Well I think I should say first of all that my aim in writing the book was to try and dispel the sort of sense of inevitability about high inequality and therefore I was putting forward various ways of seeking to understand why it comes about and therefore how we can moderate it. And I think one of the things that has certainly happened is that institutions, like for example corporate institutions, companies, which used to have a broader view of their responsibilities, that they recognised that they had a responsibility in addition to that to their shareholders – also to their workers and to their consumers and their customers.

And I think it’s this broader notion of the social obligations of institutions and of course of individuals as well that we have responsibilities beyond both our own personal economic gains and losses. So I think that it’s part of a reaction that I have had to what seems to be a narrowing to a very much individual based self-interest which has come to emerge in the last two or three decades.

Okay, and then new ideas like Michael Porter’s shared value capitalism, they try to sort of, not revive the old dichotomy between shareholder and stakeholder models but try to align public and private interest in addressing some of the most pressing social and economic needs. Could that be one way of addressing these considerations?

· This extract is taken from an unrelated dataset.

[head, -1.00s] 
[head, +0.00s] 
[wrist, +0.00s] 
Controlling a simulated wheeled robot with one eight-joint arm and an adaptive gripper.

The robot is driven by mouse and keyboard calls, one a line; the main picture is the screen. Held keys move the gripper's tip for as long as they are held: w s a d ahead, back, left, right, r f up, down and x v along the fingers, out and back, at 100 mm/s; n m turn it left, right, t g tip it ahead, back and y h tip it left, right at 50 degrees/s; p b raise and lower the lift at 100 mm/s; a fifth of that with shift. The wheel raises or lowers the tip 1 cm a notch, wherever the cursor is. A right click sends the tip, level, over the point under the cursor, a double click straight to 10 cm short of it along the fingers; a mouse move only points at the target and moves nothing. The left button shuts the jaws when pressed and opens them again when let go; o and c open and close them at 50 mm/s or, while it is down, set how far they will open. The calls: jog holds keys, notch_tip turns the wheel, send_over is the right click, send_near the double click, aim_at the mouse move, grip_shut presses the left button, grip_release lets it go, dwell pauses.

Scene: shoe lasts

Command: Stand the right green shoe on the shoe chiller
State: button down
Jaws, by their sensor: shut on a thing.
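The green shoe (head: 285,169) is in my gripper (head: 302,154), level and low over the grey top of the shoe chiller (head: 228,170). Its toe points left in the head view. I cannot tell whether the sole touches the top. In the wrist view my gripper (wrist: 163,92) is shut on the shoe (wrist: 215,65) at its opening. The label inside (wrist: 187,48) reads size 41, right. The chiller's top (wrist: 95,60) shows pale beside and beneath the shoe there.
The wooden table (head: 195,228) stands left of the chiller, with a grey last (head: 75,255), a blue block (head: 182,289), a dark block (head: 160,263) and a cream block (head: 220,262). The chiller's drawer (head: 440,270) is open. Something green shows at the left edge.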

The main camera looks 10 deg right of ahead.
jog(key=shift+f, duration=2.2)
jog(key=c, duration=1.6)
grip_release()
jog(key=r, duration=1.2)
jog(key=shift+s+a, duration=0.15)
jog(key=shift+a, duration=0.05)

Yes, I think in a sense part of the issues arise because we had in the post-war period some kind of balance of power between on the one side employers and the other side often trade unions or workers’ representatives. And that of course has shifted in quite a number of countries as a result of a number of things including, for example, the effect of privatisation resulting in reducing the power of trade unions to influence the behaviour of those institutions. So, I think we’ve seen a shift of power definitely away from workers towards capital, those who run firms.

So I think a number of proposals were designed to try and at least make sure that those interests of workers and indeed consumers should be represented. And a good example is provided by the negotiations with regard to trade agreements which seem to involve only one side as it were of that equation.

– And Van Jones writes that the Trans-Pacific Partnership and other trade deals are set up to block action against climate change.

– CUPE points out the leakage of massive amounts of revenue to tax havens and avoidance as a crucial factor in austerity politics. And Craig Wong reports on the latest increase in Canadian consumer debt as people borrow to try to make up for the lack of advancement in wages.

– Susan Ochs discusses Wells Fargo’s widespread fraud as yet another example of workers and consumers being punished for the misdeeds of high-ranking executives.

– Alia Dharssi continues her reporting on migrant workers in Canada by highlighting how recruitment agencies exploit workers who can’t stand up for themselves. And Chris Buckley argues that labour and employment laws in general need to be updated, particularly to protect people stuck with precarious work.

– Finally, APTN reports on the Canadian Human Rights Tribunal’s latest order requiring the federal government to stop discriminating against First Nations children – though the fact that two previous orders haven’t led to the government complying signals that the Libs’ in following through may be rather less than advertised.